Speaker: Tyrone E. Duncan
Affiliation: University of Kansas
Seminar to be held in ENGR IV Room# 38-138
Two general methods are typically available for the solution of stochastic control problems. These methods are the solutions of Hamilton-Jacobi-Bellman (HJB) equations and the solutions of backward stochastic differential equations (BSDEs). Since the HJB equations are nonlinear partial differential equations it is difficult to obtain explicit solutions to determine an optimal control. BSDEs typically obtained from the stochastic maximum principle are another approach to determining optimal controls. Since the solutions of these BSDEs require a forward measurability to a backward equation, it can be difficult to obtain explicit solutions.
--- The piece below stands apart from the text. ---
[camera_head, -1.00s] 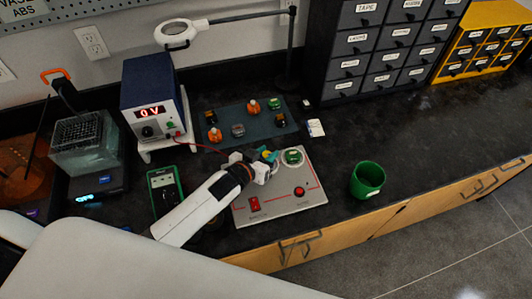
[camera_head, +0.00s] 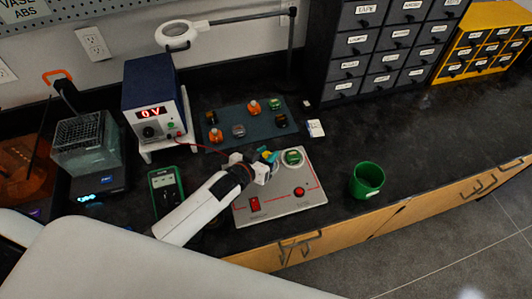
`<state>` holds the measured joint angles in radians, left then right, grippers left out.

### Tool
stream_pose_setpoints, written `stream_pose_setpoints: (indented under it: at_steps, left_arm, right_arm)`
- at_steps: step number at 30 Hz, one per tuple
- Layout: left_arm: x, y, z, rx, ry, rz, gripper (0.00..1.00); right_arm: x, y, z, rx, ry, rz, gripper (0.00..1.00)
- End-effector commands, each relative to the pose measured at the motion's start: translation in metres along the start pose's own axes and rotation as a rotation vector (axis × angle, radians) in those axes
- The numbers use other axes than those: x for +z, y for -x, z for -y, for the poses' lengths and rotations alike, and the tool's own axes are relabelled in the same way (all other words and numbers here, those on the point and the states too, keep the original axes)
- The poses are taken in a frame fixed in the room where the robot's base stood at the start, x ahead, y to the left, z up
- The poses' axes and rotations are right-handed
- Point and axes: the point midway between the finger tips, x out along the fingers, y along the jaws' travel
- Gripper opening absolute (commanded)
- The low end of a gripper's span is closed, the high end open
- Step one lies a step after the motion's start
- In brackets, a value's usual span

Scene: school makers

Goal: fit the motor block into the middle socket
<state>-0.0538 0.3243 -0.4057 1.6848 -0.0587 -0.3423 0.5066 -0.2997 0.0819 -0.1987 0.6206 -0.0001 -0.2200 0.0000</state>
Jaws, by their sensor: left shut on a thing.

Likewise stochastic differential games are usually solved by the Hamilton-Jacobi-Isaacs equations or BSDEs. In this talk a direct method for solving control and differential game problems, that is motivated by the algebraic method of completion of squares, is shown to be applicable to many control and game problems. For linear-quadratic control or games the usual noise processes of Brownian motion can be replaced by other stochastic processes having only relatively weak probabilistic and sample path properties. This direct method can also be applied to problems of control or games that evolve on some Riemannian manifolds induced by Lie groups such as spheres, projective spaces or hyperbolic spaces. Another solution method is given to obtain explicit results for control or game problems with exponential quadratic costs or payoffs and linear systems. Furthermore some problems of the control of linear stochastic partial differential equations (distributed parameter systems) with quadratic costs and fractional Brownian motion noise can be solved in a manner similar to the finite dimensional systems.
Date(s) - Feb 01, 2016
4:00 pm - 6:00 pm